[BEGIN]

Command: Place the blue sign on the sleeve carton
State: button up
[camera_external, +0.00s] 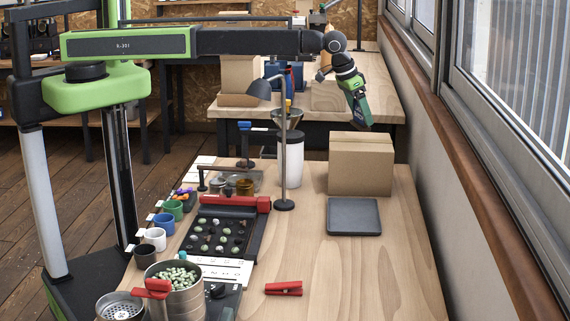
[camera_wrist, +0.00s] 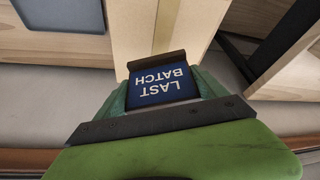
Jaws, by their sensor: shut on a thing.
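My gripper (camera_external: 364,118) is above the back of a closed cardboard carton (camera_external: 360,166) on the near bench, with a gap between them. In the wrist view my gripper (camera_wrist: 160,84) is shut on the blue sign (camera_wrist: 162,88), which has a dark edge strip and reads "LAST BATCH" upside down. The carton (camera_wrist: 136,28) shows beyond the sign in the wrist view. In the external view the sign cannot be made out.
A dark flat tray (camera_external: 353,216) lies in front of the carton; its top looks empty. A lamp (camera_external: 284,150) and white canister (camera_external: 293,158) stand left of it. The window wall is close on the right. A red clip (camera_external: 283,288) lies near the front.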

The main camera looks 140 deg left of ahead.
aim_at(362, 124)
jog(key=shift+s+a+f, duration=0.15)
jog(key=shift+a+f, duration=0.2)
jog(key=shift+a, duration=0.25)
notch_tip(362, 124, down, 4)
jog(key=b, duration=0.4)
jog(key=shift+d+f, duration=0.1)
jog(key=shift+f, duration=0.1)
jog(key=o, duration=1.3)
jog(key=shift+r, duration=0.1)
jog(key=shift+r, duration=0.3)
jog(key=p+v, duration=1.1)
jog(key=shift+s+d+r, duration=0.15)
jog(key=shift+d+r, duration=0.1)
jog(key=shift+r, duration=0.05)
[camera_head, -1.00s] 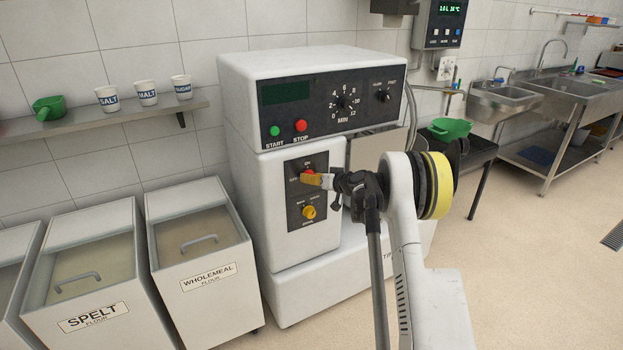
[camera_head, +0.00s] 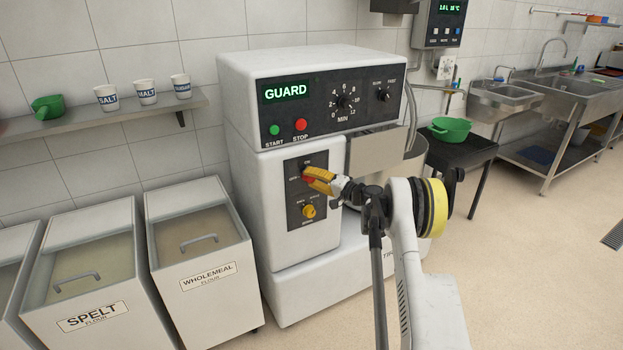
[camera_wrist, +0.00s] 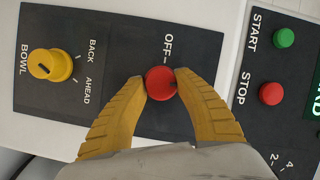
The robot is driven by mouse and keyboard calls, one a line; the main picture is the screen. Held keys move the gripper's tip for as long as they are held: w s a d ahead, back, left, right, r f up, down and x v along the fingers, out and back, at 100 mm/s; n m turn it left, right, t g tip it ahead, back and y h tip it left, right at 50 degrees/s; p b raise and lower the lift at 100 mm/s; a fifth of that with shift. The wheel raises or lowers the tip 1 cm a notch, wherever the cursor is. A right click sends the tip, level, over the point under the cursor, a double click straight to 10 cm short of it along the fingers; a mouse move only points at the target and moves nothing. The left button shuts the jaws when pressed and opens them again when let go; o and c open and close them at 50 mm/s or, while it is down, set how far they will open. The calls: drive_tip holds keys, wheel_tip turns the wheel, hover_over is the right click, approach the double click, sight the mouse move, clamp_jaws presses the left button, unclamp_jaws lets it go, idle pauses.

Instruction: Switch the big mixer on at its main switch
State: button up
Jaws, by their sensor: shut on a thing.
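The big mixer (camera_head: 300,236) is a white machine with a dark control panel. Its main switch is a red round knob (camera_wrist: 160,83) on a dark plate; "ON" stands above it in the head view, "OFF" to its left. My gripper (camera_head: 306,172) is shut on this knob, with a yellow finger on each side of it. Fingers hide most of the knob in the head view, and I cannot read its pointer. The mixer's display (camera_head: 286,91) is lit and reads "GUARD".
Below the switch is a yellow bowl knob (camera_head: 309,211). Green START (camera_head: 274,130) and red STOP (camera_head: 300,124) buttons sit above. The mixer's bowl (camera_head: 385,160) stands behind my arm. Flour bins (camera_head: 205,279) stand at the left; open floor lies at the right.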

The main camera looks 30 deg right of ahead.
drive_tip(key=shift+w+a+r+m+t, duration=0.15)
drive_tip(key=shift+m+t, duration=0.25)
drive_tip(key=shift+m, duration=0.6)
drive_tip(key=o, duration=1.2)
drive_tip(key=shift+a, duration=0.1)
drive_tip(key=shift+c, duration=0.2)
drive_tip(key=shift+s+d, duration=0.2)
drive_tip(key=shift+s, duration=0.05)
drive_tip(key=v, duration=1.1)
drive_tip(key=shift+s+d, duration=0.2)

[END]

— Stated problem —
Each line in the records above should be reproduced exactly; images are not copied.

— Finished task —
Command: Place the blue sign on the sleeve carton
State: button up
[camera_external, +0.00s] 
[camera_wrist, +0.00s] 
Jaws, by their sensor: shut on a thing.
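My gripper (camera_external: 364,118) is above the back of a closed cardboard carton (camera_external: 360,166) on the near bench, with a gap between them. In the wrist view my gripper (camera_wrist: 160,84) is shut on the blue sign (camera_wrist: 162,88), which has a dark edge strip and reads "LAST BATCH" upside down. The carton (camera_wrist: 136,28) shows beyond the sign in the wrist view. In the external view the sign cannot be made out.
A dark flat tray (camera_external: 353,216) lies in front of the carton; its top looks empty. A lamp (camera_external: 284,150) and white canister (camera_external: 293,158) stand left of it. The window wall is close on the right. A red clip (camera_external: 283,288) lies near the front.

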The main camera looks 140 deg left of ahead.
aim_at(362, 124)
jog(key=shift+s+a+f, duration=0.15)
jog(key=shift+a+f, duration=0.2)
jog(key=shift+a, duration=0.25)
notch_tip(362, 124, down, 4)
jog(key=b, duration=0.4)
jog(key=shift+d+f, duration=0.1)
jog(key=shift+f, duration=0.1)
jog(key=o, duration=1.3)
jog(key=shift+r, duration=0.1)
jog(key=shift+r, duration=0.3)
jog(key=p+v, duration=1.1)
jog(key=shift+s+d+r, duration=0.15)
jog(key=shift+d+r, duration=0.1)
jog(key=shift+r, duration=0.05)
[camera_head, -1.00s] 
[camera_head, +0.00s] 
[camera_wrist, +0.00s] 
The robot is driven by mouse and keyboard calls, one a line; the main picture is the screen. Held keys move the gripper's tip for as long as they are held: w s a d ahead, back, left, right, r f up, down and x v along the fingers, out and back, at 100 mm/s; n m turn it left, right, t g tip it ahead, back and y h tip it left, right at 50 degrees/s; p b raise and lower the lift at 100 mm/s; a fifth of that with shift. The wheel raises or lowers the tip 1 cm a notch, wherever the cursor is. A right click sends the tip, level, over the point under the cursor, a double click straight to 10 cm short of it along the fingers; a mouse move only points at the target and moves nothing. The left button shuts the jaws when pressed and opens them again when let go; o and c open and close them at 50 mm/s or, while it is down, set how far they will open. The calls: drive_tip holds keys, wheel_tip turns the wheel, hover_over is the right click, approach the double click, sight the mouse move, clamp_jaws presses the left button, unclamp_jaws lets it go, idle pauses.

Instruction: Switch the big mixer on at its main switch
State: button up
Jaws, by their sensor: shut on a thing.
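The big mixer (camera_head: 300,236) is a white machine with a dark control panel. Its main switch is a red round knob (camera_wrist: 160,83) on a dark plate; "ON" stands above it in the head view, "OFF" to its left. My gripper (camera_head: 306,172) is shut on this knob, with a yellow finger on each side of it. Fingers hide most of the knob in the head view, and I cannot read its pointer. The mixer's display (camera_head: 286,91) is lit and reads "GUARD".
Below the switch is a yellow bowl knob (camera_head: 309,211). Green START (camera_head: 274,130) and red STOP (camera_head: 300,124) buttons sit above. The mixer's bowl (camera_head: 385,160) stands behind my arm. Flour bins (camera_head: 205,279) stand at the left; open floor lies at the right.

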The main camera looks 30 deg right of ahead.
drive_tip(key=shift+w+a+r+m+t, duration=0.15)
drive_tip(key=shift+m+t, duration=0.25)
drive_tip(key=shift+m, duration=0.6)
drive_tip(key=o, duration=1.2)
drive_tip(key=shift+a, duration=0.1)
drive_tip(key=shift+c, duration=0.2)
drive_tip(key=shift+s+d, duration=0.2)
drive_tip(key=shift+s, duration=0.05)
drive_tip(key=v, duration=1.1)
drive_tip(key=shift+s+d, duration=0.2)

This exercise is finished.